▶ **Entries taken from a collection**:
·····
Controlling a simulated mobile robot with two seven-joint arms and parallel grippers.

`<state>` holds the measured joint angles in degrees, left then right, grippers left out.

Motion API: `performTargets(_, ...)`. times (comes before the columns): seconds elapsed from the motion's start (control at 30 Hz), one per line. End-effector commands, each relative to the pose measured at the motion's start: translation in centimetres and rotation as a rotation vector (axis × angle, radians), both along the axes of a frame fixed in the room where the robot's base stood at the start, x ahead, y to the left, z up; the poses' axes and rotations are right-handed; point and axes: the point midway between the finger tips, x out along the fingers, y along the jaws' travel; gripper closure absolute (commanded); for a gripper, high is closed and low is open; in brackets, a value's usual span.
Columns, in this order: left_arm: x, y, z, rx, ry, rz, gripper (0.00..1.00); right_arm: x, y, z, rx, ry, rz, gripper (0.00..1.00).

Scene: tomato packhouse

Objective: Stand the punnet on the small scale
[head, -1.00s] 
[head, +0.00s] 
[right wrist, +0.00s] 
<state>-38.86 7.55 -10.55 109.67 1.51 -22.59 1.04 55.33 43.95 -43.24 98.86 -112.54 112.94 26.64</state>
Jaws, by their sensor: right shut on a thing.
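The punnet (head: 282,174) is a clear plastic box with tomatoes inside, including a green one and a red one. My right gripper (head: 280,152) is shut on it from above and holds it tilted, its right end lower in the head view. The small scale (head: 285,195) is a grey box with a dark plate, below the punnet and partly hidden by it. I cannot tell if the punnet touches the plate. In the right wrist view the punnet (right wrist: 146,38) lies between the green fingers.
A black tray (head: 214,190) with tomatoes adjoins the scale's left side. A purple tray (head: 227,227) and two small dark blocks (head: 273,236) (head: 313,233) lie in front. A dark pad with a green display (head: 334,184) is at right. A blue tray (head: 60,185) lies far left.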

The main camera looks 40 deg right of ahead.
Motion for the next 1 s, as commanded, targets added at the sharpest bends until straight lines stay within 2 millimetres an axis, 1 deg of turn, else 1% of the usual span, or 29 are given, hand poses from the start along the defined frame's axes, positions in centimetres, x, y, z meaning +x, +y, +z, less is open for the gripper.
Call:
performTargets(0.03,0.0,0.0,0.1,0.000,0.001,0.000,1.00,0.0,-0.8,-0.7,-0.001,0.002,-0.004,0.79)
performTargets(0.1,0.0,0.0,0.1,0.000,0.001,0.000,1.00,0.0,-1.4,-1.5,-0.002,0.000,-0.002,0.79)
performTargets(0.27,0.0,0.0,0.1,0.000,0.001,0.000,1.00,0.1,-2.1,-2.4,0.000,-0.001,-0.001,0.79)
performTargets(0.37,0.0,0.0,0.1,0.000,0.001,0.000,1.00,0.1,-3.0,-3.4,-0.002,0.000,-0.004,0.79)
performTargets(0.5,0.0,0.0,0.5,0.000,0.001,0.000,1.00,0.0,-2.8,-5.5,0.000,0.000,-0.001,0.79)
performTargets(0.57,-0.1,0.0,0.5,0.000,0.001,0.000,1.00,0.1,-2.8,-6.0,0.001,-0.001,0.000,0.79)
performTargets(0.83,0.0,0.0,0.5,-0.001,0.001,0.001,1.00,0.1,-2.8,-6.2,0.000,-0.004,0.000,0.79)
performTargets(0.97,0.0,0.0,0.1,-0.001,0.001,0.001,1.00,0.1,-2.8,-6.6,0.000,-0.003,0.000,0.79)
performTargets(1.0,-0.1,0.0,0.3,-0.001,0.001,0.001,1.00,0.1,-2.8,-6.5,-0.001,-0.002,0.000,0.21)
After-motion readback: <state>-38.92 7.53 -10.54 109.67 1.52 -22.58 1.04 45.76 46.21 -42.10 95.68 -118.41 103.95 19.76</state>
·····
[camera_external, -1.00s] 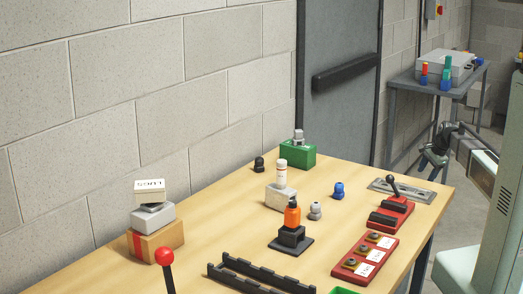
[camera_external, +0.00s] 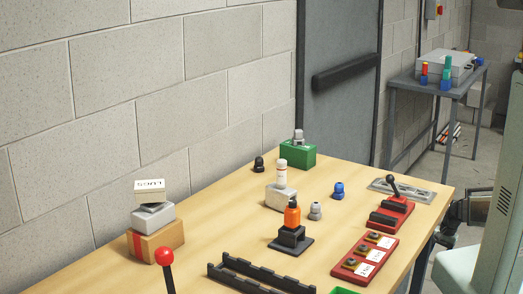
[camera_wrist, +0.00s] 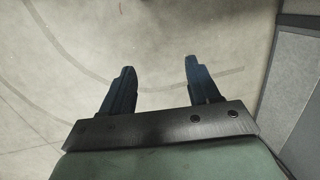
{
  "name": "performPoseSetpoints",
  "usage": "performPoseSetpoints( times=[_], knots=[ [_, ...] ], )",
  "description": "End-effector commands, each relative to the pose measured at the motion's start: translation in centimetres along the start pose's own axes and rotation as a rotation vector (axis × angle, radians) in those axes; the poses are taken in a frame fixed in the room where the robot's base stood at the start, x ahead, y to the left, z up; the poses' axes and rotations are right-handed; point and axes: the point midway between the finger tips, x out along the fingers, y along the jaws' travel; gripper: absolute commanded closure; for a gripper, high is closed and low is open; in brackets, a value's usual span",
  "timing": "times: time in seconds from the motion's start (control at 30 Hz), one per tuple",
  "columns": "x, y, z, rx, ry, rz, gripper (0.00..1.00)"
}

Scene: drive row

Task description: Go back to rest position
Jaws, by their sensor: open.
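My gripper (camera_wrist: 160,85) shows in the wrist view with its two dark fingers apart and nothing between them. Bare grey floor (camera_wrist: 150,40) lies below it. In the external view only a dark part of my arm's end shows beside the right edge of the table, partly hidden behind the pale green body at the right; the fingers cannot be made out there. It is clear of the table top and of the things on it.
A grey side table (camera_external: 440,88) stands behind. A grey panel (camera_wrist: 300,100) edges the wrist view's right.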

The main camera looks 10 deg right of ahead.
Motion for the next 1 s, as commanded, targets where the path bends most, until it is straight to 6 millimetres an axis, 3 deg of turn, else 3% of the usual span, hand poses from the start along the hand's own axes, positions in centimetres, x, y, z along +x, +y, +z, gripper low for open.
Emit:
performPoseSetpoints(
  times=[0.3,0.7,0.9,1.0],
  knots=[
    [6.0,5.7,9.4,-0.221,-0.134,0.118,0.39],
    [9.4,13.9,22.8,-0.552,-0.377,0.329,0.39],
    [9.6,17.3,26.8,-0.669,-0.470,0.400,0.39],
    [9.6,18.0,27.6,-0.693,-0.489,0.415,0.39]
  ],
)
·····
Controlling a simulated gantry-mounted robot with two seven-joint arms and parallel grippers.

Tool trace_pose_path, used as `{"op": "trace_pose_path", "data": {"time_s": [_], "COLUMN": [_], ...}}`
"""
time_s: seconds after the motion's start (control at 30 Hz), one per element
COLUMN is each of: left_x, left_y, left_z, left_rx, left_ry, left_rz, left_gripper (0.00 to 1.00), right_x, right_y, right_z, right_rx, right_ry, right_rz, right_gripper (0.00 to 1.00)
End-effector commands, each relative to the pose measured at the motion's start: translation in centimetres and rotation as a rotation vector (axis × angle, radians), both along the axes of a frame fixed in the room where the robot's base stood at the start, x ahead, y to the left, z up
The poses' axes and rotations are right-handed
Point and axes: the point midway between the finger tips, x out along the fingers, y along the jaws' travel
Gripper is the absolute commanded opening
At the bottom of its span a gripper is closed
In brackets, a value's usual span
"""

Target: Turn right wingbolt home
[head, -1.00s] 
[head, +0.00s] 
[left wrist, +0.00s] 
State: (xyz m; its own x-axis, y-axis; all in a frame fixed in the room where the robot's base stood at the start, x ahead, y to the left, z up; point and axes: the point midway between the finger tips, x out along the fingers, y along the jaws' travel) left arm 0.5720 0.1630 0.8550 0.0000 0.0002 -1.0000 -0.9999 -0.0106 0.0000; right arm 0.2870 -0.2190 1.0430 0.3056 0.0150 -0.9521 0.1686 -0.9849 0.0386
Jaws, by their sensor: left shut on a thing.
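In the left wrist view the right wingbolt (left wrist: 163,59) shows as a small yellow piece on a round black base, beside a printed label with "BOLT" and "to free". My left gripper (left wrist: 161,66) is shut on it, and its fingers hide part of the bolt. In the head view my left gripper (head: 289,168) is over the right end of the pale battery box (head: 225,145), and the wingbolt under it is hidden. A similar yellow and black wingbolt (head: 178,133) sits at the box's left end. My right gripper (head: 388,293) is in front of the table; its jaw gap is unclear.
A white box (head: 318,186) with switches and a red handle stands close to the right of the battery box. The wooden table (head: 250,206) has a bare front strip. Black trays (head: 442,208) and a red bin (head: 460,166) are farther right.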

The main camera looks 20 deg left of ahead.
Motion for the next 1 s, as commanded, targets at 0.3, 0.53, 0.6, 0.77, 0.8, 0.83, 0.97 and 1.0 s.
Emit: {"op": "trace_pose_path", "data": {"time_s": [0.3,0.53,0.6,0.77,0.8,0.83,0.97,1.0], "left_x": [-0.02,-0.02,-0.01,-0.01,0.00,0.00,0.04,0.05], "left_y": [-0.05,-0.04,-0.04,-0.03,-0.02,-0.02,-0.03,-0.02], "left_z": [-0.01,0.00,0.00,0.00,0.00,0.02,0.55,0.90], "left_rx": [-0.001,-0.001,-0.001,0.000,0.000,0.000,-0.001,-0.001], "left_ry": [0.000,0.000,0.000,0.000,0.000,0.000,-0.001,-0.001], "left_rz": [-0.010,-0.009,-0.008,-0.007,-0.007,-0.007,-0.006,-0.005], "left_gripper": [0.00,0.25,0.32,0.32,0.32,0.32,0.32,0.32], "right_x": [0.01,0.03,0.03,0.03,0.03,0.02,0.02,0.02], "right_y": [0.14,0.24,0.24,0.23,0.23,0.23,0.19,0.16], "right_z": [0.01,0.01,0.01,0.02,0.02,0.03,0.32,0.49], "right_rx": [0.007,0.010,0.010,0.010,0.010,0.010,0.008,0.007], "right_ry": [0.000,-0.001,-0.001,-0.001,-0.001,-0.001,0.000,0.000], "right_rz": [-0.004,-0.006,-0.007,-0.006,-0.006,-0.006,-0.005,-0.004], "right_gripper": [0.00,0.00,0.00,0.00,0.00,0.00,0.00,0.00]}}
·····
▶ **WHAT YOU HAVE TO DO**: Among the records above, extract exactly the lines from the line with "Controlling a simulated mobile" to the line with "grippers left out.", both lines included, and leave out the rest.

▶ **ANSWER IN FULL**:
Controlling a simulated mobile robot with two seven-joint arms and parallel grippers.

`<state>` holds the measured joint angles in degrees, left then right, grippers left out.

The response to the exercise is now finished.